Partant de ce thème elle développe ici une virulente apologie de l'émancipation des femmes sous la forme d'une autofiction très singulière. Pas étonnant que sous le régime fasciste de Mussolini, dont les mesures visaient à exclure les femmes de la sphère publique, le roman de Paola Masino fut plusieurs fois censuré.

Voilà pour le fond, qui bien sûr m'avait interpellée.
La forme en revanche m'a intégralement larguée. L'imaginaire vertigineux de l'auteure est parti vraiment loin dans ce récit entre fantasme et réalité, des délires dans lesquels je ne suis pas du tout, voire pas-du-tout-du-tout, parvenue à entrer.
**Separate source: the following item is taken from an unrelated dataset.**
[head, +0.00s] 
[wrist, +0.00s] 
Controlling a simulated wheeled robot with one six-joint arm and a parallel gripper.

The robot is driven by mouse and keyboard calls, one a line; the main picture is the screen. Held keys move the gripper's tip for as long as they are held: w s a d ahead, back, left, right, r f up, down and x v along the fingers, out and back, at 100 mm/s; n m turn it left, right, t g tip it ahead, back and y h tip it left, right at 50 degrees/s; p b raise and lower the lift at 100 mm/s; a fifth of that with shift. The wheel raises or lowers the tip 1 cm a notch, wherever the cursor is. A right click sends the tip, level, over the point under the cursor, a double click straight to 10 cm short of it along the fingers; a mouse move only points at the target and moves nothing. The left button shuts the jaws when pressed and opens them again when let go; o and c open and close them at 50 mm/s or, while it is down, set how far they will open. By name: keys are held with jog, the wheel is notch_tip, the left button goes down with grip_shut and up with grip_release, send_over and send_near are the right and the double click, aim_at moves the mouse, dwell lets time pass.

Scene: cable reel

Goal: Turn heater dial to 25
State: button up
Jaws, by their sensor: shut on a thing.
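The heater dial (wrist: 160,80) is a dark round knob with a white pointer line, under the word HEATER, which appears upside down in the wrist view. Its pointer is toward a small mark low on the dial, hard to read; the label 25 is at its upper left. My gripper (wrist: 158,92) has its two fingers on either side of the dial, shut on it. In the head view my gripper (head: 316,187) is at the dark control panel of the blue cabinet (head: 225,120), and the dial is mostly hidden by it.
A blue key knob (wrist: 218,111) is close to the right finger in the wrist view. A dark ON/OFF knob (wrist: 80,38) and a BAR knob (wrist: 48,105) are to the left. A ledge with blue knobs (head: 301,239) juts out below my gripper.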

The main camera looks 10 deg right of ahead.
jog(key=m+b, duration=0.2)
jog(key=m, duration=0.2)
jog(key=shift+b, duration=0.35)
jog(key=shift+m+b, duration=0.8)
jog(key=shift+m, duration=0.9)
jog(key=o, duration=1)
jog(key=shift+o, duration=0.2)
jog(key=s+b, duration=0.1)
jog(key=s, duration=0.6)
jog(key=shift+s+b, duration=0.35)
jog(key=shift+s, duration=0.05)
Et même si les sujets diffèrent, je me souviens avoir ressenti la même perplexité à la lecture de « Belle du seigneur » ou de « La conjuration des imbéciles » (je viens encore de me faire tout plein d'amis). Il faut croire par conséquent qu'entre les chefs-d'oeuvre et moi, décidément, c'est pas toujours ça.

Ҩ

Un grand merci néanmoins à l'équipe des éditions Points, et à Babelio pour m'avoir sélectionnée dans le cadre de l'opération Masse Critique de janvier.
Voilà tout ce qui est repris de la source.